Owens, who has previously stood for a council seat, was last Tuesday unveiled by the BNP as a candidate for next month's assembly elections. Several photographs place him alongside party leader Nick Griffin, including one showing the pair embracing during a party conference.

The footage comes at a time of heightened tensions. Internationally, protests continued in Afghanistan last week against the recent Qur'an burning by the US pastor Terry Jones in his Florida church.

Jones's act triggered a wave of global violence that nine days ago led to protesters storming a UN Afghan compound, killing three UN staff members and four Nepalese guards. Police had feared that far-right British extremists might attempt to stir tensions here by replicating Jones's stunt.

Superintendent Phil Davies of South Wales police, who led the investigation, said: "We always adopt an extremely robust approach to allegations of this sort and find this sort of intolerance unacceptable in our society."

Owens was arrested within hours of police receiving the video.
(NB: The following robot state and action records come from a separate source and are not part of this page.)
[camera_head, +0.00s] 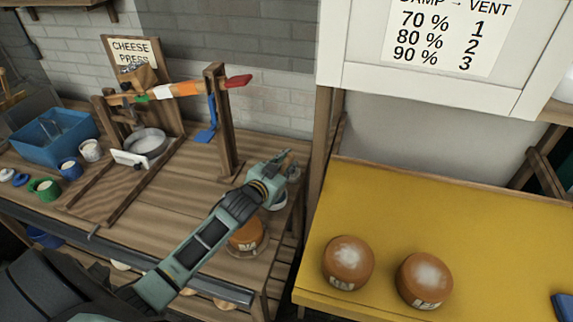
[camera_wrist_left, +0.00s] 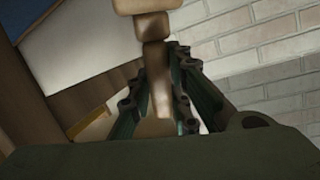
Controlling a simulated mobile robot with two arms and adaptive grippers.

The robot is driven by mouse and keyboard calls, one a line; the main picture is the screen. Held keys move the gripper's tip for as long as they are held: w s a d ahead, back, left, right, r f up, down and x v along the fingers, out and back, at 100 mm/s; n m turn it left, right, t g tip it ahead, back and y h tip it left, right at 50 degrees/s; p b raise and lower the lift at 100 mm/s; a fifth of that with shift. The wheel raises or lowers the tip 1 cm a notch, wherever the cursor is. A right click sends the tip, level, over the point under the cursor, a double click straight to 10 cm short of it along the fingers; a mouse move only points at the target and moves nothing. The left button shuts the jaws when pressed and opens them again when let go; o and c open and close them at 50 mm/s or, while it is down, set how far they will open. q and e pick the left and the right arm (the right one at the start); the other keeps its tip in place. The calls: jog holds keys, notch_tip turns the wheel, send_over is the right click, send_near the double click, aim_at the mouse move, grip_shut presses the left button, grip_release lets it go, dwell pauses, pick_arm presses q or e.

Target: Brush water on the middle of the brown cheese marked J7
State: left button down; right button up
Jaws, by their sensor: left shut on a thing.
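My left gripper (camera_head: 284,164) reaches over the right end of the wooden bench. In the left wrist view it is shut on a brown wooden piece (camera_wrist_left: 155,70), which looks like the brush's handle; the bristles cannot be made out. A small pale bowl (camera_head: 277,200) sits below the gripper, partly hidden by it. A brown cheese (camera_head: 246,237) with a label stands on the bench, partly behind my left arm. Two brown cheeses, left (camera_head: 348,262) and right (camera_head: 425,280), with whitish tops, stand on the yellow shelf. Their marks are too small to read. My right gripper is out of view.
The cheese press (camera_head: 222,120) with its striped lever stands on the bench. A blue tub (camera_head: 55,137) and several cups are at the left. A wooden post (camera_head: 322,160) separates bench and yellow shelf (camera_head: 440,215), whose back is clear. A vent sign (camera_head: 440,38) hangs above.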

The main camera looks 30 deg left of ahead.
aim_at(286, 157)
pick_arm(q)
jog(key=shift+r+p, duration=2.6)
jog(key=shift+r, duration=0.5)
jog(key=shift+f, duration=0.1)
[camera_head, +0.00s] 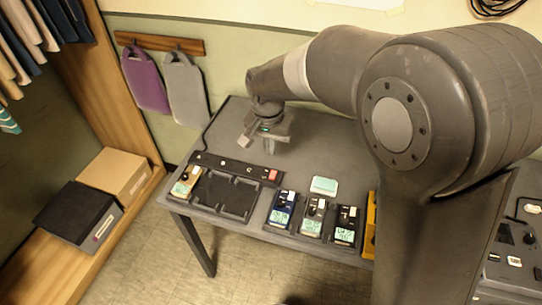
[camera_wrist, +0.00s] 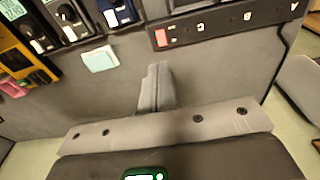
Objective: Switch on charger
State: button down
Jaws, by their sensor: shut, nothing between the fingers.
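A dark power strip (camera_head: 235,168) with several small white marks lies along the table, behind a black tray. A red switch (camera_head: 273,175) sits at its right end; the wrist view also shows this red switch (camera_wrist: 160,38) on the strip's near end. I cannot tell its position or whether it is lit. My gripper (camera_head: 245,141) is above the back of the table, behind the strip and apart from it. Its fingers (camera_wrist: 155,72) are together and empty, pointing toward the area beside the switch in the wrist view.
An empty black tray (camera_head: 225,195) lies in front of the strip. A yellow meter (camera_head: 187,181) stands left of it; blue (camera_head: 282,208), grey (camera_head: 313,215) and black (camera_head: 346,226) meters stand right. A pale teal pad (camera_head: 324,185) lies behind them. Bare tabletop surrounds my gripper.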

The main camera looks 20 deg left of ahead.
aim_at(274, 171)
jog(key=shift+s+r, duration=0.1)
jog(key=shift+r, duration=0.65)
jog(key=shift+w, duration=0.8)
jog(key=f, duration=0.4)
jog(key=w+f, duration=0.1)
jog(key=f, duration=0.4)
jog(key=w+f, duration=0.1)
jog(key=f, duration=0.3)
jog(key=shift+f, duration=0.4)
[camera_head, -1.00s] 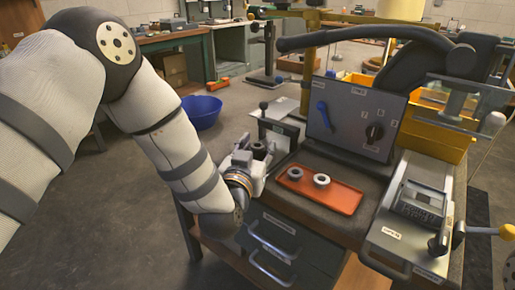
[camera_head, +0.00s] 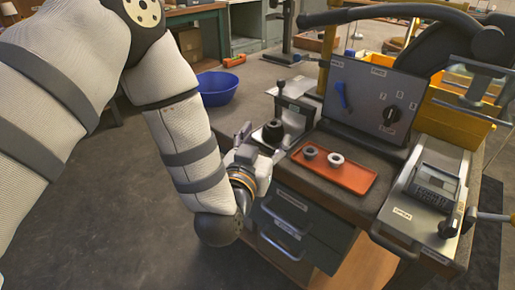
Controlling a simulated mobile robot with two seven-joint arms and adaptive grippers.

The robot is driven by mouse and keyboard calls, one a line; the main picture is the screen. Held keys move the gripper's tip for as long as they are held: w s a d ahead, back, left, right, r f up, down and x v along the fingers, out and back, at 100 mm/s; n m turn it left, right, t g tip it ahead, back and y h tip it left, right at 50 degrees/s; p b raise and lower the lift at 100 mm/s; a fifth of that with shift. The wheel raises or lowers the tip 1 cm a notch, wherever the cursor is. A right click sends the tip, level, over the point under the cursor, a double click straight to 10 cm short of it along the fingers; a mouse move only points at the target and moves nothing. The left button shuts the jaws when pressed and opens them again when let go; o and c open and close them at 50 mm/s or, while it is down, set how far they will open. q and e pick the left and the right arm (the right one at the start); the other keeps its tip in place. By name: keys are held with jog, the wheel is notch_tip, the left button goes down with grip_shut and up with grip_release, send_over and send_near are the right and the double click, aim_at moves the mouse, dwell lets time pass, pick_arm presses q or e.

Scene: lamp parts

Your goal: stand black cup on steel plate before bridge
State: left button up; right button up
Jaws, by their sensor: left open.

A second person, believed to have filmed the Qur'an burning, is also in police custody.

It is unclear when the incident took place, but the five-minute footage is already understood to have been circulated to extremists. There is no evidence that Griffin was aware of the film.

When Jones went ahead with his "punishment" of the Qur'an on 20 March it was initially largely ignored until it was streamed on the internet and preserved on YouTube.

The footage of the burning in Britain clearly identifies Owens, who is wearing a "Whitelaw No Surrender" T-shirt. The film starts with the Qur'an lying in a Quality Street tin before Owens begins dousing the holy book in flammable liquid and then setting fire to it. The camera zooms in as the Qur'an burns.

Saqed Mueen of the international security thinktank, the Royal United Services Institute, described the act as proof of the "globalisation of outrageous stunts". Concern over Islamophobic provocation among far-right elements is epitomised by the rise of the English Defence League, which was founded in 2009 and claims to have thousands of members in scores of regional branches.

The EDL's rise coincides with the decline of the BNP as a political force, evident during last year's poor general election performance. Although Griffin's party had 338 candidates in the parliamentary elections, a record number for a far-right party in Britain, its share of the vote in key seats fell.

The BNP fared little better in the council elections, failing in its concerted attempt to win control of Barking and Dagenham council and losing all but two of its 28 wards.

The news that a senior BNP figure has been arrested after a film showing him burning the Qur'an will only discredit the party further, according to anti-fascist campaigners.

Photographs show Owens at a Welsh Defence League demonstration with a group of alleged Nazis including Wayne Baldwin, who has been pictured posing in front of a swastika flag. The Observer has also been passed images that show Owens's face apparently superimposed on Hitler's body.

Owens was officially announced last week as the BNP's number three candidate for the South Wales West constituency of the Welsh assembly.

In 2008 he stood for the BNP in council elections, polling almost a fifth of votes in his ward but finishing last out of three candidates. His campaign posters at the time show him standing on a ticket against "mass immigration, enforced multiculturalism, political correctness".

Although the BNP announced a record number of candidates for the Welsh assembly elections last week, anti-fascist groups maintain the party is a fading force, claiming that it has struggled to field candidates in the forthcoming local elections in areas that used to be target seats.